[Entries from a robot dataset]
+++
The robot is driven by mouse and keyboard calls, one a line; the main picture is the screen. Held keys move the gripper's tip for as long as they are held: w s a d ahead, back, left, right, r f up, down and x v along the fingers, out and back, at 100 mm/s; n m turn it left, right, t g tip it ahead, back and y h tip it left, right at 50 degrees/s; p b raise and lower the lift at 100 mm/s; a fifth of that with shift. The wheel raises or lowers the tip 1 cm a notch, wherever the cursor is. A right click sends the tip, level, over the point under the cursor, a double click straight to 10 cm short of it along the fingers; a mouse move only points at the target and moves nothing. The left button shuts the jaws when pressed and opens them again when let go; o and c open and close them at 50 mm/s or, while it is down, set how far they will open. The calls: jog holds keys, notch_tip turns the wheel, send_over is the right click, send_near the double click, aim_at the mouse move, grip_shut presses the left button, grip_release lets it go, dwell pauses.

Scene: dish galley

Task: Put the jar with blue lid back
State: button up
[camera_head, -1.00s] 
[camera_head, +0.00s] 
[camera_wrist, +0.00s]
+++
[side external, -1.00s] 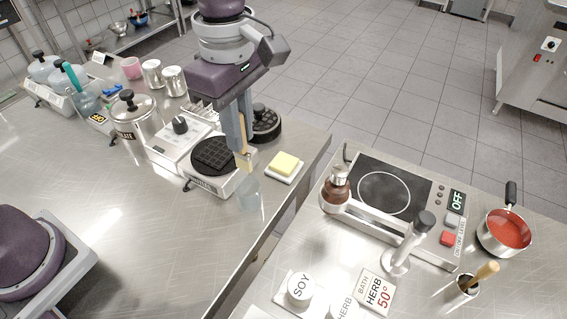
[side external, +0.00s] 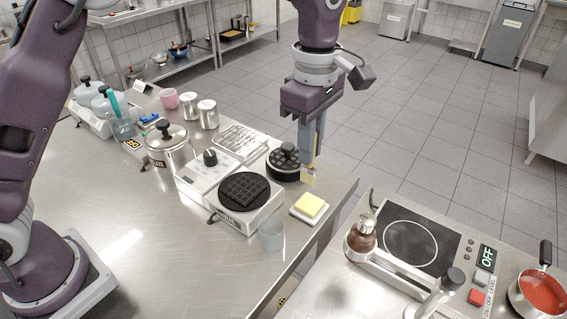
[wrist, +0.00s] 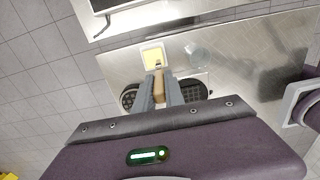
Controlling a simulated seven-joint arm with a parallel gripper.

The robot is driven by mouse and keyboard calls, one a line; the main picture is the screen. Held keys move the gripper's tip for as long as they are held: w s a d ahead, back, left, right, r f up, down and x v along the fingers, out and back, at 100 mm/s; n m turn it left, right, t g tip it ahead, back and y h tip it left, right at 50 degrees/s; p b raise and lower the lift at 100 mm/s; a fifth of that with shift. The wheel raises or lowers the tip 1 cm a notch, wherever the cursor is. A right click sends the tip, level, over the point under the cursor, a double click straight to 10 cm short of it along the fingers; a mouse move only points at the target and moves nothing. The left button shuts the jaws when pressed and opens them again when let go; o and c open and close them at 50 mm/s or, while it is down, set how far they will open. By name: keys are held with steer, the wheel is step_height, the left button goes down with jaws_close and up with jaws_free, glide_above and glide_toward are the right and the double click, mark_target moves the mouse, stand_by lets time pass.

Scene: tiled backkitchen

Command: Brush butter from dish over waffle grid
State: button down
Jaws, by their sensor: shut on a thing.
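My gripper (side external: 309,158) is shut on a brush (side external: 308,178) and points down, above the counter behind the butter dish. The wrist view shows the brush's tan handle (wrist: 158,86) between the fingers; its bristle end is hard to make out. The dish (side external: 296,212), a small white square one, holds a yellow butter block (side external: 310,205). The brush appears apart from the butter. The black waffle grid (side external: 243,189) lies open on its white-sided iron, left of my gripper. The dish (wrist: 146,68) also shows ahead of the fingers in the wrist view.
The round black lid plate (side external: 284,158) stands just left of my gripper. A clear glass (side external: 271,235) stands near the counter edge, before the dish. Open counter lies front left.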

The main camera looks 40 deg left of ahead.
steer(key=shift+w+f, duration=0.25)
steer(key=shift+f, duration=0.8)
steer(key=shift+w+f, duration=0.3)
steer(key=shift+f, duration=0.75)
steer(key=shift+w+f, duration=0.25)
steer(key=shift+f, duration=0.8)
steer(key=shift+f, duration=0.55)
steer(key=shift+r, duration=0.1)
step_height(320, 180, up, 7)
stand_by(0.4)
+++
- **EXERCISE AIM**: Copy out exactly the lines from the one with "Controlling a simulated" through the one with "State: button down", counting both ends, and no other lines.

- **CORRECT ANSWER**:
Controlling a simulated seven-joint arm with a parallel gripper.

The robot is driven by mouse and keyboard calls, one a line; the main picture is the screen. Held keys move the gripper's tip for as long as they are held: w s a d ahead, back, left, right, r f up, down and x v along the fingers, out and back, at 100 mm/s; n m turn it left, right, t g tip it ahead, back and y h tip it left, right at 50 degrees/s; p b raise and lower the lift at 100 mm/s; a fifth of that with shift. The wheel raises or lowers the tip 1 cm a notch, wherever the cursor is. A right click sends the tip, level, over the point under the cursor, a double click straight to 10 cm short of it along the fingers; a mouse move only points at the target and moves nothing. The left button shuts the jaws when pressed and opens them again when let go; o and c open and close them at 50 mm/s or, while it is down, set how far they will open. By name: keys are held with steer, the wheel is step_height, the left button goes down with jaws_close and up with jaws_free, glide_above and glide_toward are the right and the double click, mark_target moves the mouse, stand_by lets time pass.

Scene: tiled backkitchen

Command: Brush butter from dish over waffle grid
State: button down

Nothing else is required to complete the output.